Salah satu protes Rafsanjani adalah ketertutupan Iran atas Barat. Ia menyebutkan bahwa perekonomian yang tak sehat dan dikuasai oleh Garda Revolusi sudah saatnya diubah. Ia yang telah membuka keran ekonomi kepada Garda Revolusi ingin menutupnya kembali.
Kehadiran petinggi Garda Revolusi dalam pemakaman itu-pun menuai cibiran. Sebagian anggota gerakan protes meyakini mereka hanya berpura-pura berkabung.
"Mereka akan sangat berbahagia. Air mata yang mereka keluarkan adalah air mata buaya," ungkap Direktur Institute of Iranian Studies di University of Saint Andrews kepada Reuters beberapa hari saat pemakaman.
Rafsanjani merupakan anggota Majelis Ahli yang ditunjuk oleh Pemimpin Tertinggi Ayatollah Ali Khameini. Keresahan Rafsanjani bukan sembarangan, dominasi bisnis Garda Revolusi Iran kian mencekik kondisi ekonomi.
Tesis berjudul Explaining The Economic Control of Iran by The IRGC yang ditulis oleh akademisi University of Central Florida, Mathew Douglas Robin menyebutkan penguasaan bisnis ini dilakukan dengan cara-cara licik. Garda Revolusi membentuk berbagai yayasan yang dimiliki oleh perusahaannya untuk menghindar pajak. Mereka-pun gencar mengambil proyek pemerintah tanpa tender.
Selain itu privatisasi yang digelar oleh pemerintah mereka manfaatkan untuk memborong berbagai saham perusahaan-perusahaan yang memiliki peran penting, seperti Iran Telecommunications Company, perusahaan eksplorasi biji timah Angouran, pabrik mobil Bahman, industri elektornik, dan perusahaan keuangan Mehr's.

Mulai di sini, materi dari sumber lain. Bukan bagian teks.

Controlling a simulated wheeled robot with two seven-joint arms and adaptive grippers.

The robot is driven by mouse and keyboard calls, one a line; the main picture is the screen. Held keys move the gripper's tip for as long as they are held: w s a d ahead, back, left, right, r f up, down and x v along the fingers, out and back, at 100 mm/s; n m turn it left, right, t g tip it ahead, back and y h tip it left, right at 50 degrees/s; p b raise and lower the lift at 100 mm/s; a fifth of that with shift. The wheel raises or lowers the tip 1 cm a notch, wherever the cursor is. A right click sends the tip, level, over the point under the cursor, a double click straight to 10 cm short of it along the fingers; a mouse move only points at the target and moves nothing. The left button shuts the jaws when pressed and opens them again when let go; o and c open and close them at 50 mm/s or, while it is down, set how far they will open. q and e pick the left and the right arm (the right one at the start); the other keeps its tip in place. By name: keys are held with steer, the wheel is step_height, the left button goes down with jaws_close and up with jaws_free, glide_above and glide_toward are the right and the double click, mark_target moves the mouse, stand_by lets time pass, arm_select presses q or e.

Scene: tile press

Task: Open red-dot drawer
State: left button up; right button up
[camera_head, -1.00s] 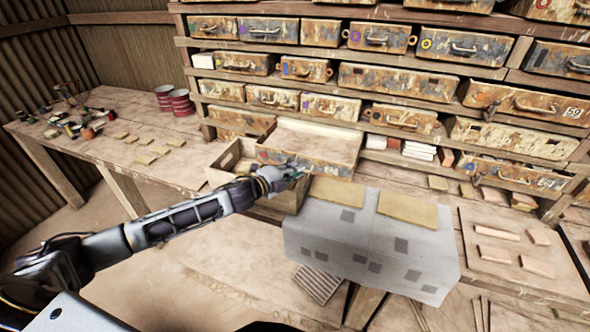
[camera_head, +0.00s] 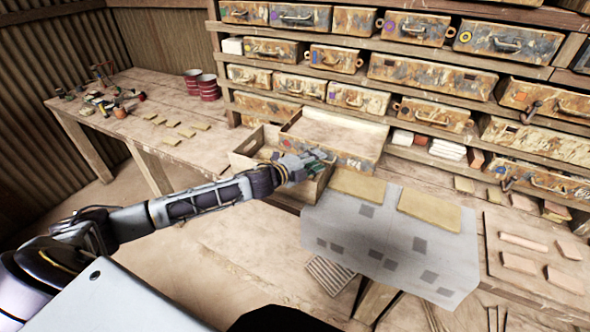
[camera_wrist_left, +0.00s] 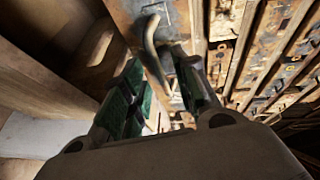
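A weathered drawer (camera_head: 352,163) stands pulled out from the shelf, with its pale flat inside (camera_head: 335,130) showing. In the left wrist view, a curved metal handle (camera_wrist_left: 151,38) on a worn drawer front lies just ahead of the gripper (camera_wrist_left: 160,90). The green-padded fingers are apart on either side of the handle's lower end. I cannot tell whether they touch it. My right gripper is out of view.
An open wooden box (camera_head: 245,150) stands left of the drawer. More rusty drawers (camera_head: 430,75) fill the shelf behind. A side table (camera_head: 150,105) holds red tins (camera_head: 208,88).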

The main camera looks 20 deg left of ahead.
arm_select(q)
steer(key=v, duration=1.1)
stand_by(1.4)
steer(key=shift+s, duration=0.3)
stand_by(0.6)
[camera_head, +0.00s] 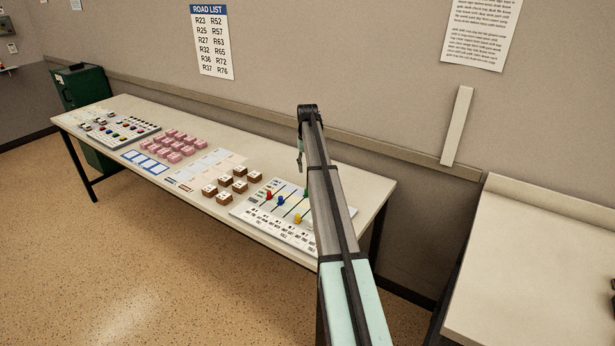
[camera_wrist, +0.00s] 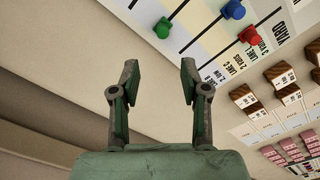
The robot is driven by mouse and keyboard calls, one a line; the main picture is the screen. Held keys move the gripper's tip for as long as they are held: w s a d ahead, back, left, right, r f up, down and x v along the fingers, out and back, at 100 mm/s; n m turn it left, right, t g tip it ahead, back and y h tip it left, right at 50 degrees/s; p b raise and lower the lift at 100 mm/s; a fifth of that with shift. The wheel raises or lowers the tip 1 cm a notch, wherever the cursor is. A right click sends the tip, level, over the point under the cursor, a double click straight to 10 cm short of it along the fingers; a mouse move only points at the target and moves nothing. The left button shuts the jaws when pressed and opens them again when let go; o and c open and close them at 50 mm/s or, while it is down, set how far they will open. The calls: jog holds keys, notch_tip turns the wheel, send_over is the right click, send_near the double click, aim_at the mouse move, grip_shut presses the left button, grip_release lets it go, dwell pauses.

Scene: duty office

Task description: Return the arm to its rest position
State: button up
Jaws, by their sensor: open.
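My gripper (camera_wrist: 155,80) is open and empty in the wrist view, with its two fingers well apart. In the head view my gripper (camera_head: 300,160) hangs from the end of my outstretched arm, above the back part of the long table (camera_head: 350,190). Below it lies a white board (camera_head: 262,222) with red, blue, green and yellow knobs on dark slots. My arm hides the right part of this board. In the wrist view the board's blue knob (camera_wrist: 232,10), red knob (camera_wrist: 249,36) and green knob (camera_wrist: 163,28) show beyond the fingers, apart from them.
Brown blocks (camera_head: 225,186), pink blocks (camera_head: 176,146) and a button panel (camera_head: 118,129) stand along the table to the left. A second table (camera_head: 530,270) is at the right. The wall (camera_head: 370,70) is close behind. The floor (camera_head: 120,260) in front is clear.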

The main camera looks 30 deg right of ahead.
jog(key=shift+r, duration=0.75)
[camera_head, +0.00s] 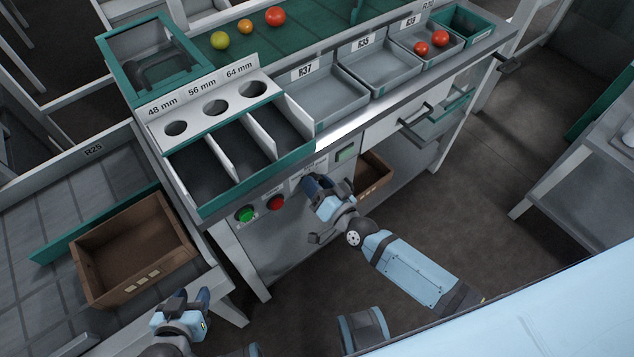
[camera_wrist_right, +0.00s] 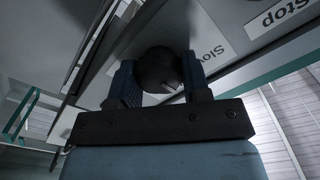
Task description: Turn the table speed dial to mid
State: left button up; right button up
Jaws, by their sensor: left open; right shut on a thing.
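The speed dial (camera_wrist_right: 158,68) is a dark round knob on the pale front panel of the sorting table. It sits between the two fingers of my right gripper (camera_wrist_right: 160,85), which is shut on it. A label reading "Slow" (camera_wrist_right: 208,57) is beside the knob in the right wrist view. The other speed marks cannot be read. In the head view my right gripper (camera_head: 316,187) is at the table's front panel and hides the dial. My left gripper (camera_head: 190,303) is open and empty at the lower left, away from the panel.
A green button (camera_head: 245,214) and a red button (camera_head: 276,203) are left of the dial. A small green-grey panel (camera_head: 346,153) is at its right. A brown crate (camera_head: 140,285) stands on the left bench. Open floor lies at the right.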

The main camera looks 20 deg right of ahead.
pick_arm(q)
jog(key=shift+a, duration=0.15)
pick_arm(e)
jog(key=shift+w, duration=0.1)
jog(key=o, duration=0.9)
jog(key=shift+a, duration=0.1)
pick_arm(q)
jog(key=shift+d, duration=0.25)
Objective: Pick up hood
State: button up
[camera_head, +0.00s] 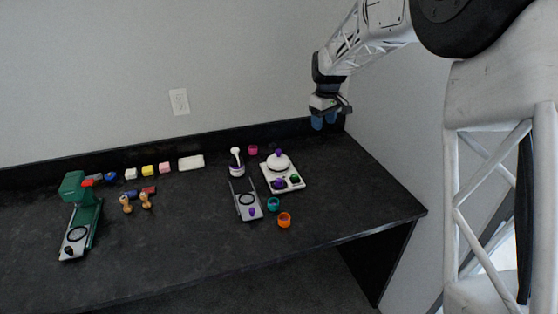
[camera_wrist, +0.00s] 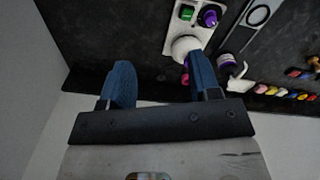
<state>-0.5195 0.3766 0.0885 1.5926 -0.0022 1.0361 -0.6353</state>
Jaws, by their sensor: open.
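A white dome with a purple knob (camera_head: 279,163), which looks like the hood, sits at the back of a white base unit (camera_head: 297,185) on the black table. In the wrist view the white dome (camera_wrist: 183,46) shows beside and partly behind my right-hand blue finger. My gripper (camera_head: 324,122) is in the air near the back right corner of the table, right of the dome and apart from it. Its two blue fingers (camera_wrist: 157,88) are spread with nothing between them.
Close to the base unit are a magenta cup (camera_head: 253,150), a teal cup (camera_head: 273,204), an orange cup (camera_head: 284,220), a white-handled tool (camera_head: 237,161) and a grey slide frame (camera_head: 248,208). A green press (camera_head: 82,215) stands far left. Walls border the back and right.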

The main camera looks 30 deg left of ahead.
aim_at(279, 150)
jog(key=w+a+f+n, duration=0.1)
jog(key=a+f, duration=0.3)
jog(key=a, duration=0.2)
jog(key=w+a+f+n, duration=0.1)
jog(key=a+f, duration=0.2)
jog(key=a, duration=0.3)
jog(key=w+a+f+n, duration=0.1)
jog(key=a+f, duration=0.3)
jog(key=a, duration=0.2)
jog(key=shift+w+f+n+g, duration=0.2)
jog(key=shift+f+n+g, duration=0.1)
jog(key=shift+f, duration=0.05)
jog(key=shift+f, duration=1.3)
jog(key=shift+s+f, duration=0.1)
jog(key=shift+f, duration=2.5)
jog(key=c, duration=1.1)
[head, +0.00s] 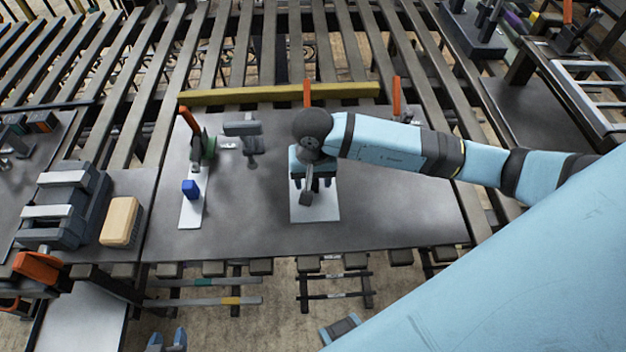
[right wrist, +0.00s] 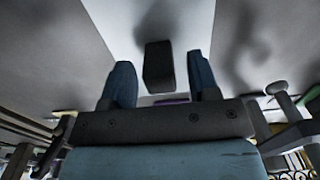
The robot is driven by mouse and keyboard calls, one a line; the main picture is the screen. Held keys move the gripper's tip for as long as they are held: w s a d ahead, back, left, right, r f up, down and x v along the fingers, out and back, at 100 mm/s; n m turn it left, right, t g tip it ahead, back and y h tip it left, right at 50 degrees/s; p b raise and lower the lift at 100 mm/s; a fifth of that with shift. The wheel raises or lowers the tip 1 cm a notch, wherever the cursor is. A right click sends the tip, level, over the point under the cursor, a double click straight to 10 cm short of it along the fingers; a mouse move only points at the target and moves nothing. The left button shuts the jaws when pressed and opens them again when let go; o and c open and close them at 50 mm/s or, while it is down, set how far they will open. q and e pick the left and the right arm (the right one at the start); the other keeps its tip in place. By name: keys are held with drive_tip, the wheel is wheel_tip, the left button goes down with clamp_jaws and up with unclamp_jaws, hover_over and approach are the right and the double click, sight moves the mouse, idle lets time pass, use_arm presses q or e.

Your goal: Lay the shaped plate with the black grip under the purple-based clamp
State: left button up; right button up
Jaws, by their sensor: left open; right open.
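The pale plate (head: 322,214) lies flat on the grey work board, partly covered by my right arm. Its black grip (right wrist: 158,66) stands up between the fingers of my right gripper (right wrist: 161,72). My right gripper (head: 312,182) is open over the plate, with visible gaps between the grip and both fingers in the right wrist view. A bit of purple (right wrist: 171,101) shows at the plate's far end; the clamp there is mostly hidden, and an orange handle (head: 307,93) rises behind my wrist. My left gripper (head: 167,341) is open and empty at the bottom edge, away from the board.
Left on the board, another pale plate (head: 192,213) with a blue grip (head: 190,189) lies by a green clamp (head: 208,147). A grey fixture (head: 243,132) stands between. A yellow bar (head: 280,93) runs along the back. The board's right part (head: 400,215) is clear.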

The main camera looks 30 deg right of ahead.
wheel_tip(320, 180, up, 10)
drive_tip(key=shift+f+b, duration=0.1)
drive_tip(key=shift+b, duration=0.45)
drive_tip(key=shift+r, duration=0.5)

Praktek inilah yang menutup persaingan bebas di Iran. Perusahaan yang tidak terafiliasi dengan Garda Revolusi mustahil untuk memenangkan proyek pemerintah. Akibatnya sepertiga perekonomian Iran berada di tangan mereka.
Tak hanya itu, Bisnis Insider mencatat berbagai bisnis bawah tanah di Iran juga dikuasai oleh Garda Revolusi dengan mengatur berbagai proyek sehingga menghambat investor. Selain itu mereka terlibat penyelundupan opium di kawasan Afghanistan dan ditengarai pernah bekerjasama dengan kartel obat-obatan terlarang Meksiko.
Kondisi inilah yang kini mengkhawatirkan kelompok oposisi Iran. Negara mereka terpuruk sedangkan bisnis dan ekonomi dikuasai oleh lembaga paramiliter. (dtc)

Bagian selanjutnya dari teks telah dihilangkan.